What you should do: Every line in the listing is to be echoed verbatim.

■ ■ ■ ■ ■

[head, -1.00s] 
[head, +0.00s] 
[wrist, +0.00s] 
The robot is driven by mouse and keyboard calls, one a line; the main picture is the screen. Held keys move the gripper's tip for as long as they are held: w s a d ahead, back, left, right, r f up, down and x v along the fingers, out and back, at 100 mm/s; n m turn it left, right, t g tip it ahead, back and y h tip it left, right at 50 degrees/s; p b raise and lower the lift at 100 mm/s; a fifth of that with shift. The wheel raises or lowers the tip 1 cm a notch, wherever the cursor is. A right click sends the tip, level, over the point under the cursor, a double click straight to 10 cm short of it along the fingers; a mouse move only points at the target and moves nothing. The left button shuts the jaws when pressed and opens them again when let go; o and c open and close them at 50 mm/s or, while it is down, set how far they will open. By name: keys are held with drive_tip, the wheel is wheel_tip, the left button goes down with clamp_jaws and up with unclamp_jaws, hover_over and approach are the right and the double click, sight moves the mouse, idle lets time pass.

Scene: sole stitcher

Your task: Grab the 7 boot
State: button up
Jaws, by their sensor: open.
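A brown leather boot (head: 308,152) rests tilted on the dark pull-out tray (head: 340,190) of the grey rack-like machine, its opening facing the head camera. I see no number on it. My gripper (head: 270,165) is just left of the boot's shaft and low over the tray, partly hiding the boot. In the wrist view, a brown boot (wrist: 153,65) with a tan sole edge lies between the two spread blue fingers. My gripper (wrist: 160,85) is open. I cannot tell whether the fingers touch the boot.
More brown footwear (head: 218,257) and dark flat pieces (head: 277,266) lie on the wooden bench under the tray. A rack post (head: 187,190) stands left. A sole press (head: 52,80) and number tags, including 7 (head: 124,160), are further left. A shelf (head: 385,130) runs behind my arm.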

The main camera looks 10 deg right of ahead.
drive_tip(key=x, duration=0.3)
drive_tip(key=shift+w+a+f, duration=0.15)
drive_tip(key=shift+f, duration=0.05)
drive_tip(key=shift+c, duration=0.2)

■ ■ ■ ■ ■

Written reply:
[head, -1.00s] 
[head, +0.00s] 
[wrist, +0.00s] 
The robot is driven by mouse and keyboard calls, one a line; the main picture is the screen. Held keys move the gripper's tip for as long as they are held: w s a d ahead, back, left, right, r f up, down and x v along the fingers, out and back, at 100 mm/s; n m turn it left, right, t g tip it ahead, back and y h tip it left, right at 50 degrees/s; p b raise and lower the lift at 100 mm/s; a fifth of that with shift. The wheel raises or lowers the tip 1 cm a notch, wherever the cursor is. A right click sends the tip, level, over the point under the cursor, a double click straight to 10 cm short of it along the fingers; a mouse move only points at the target and moves nothing. The left button shuts the jaws when pressed and opens them again when let go; o and c open and close them at 50 mm/s or, while it is down, set how far they will open. By name: keys are held with drive_tip, the wheel is wheel_tip, the left button goes down with clamp_jaws and up with unclamp_jaws, hover_over and approach are the right and the double click, sight moves the mouse, idle lets time pass.

Scene: sole stitcher

Your task: Grab the 7 boot
State: button up
Jaws, by their sensor: open.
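A brown leather boot (head: 308,152) rests tilted on the dark pull-out tray (head: 340,190) of the grey rack-like machine, its opening facing the head camera. I see no number on it. My gripper (head: 270,165) is just left of the boot's shaft and low over the tray, partly hiding the boot. In the wrist view, a brown boot (wrist: 153,65) with a tan sole edge lies between the two spread blue fingers. My gripper (wrist: 160,85) is open. I cannot tell whether the fingers touch the boot.
More brown footwear (head: 218,257) and dark flat pieces (head: 277,266) lie on the wooden bench under the tray. A rack post (head: 187,190) stands left. A sole press (head: 52,80) and number tags, including 7 (head: 124,160), are further left. A shelf (head: 385,130) runs behind my arm.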

The main camera looks 10 deg right of ahead.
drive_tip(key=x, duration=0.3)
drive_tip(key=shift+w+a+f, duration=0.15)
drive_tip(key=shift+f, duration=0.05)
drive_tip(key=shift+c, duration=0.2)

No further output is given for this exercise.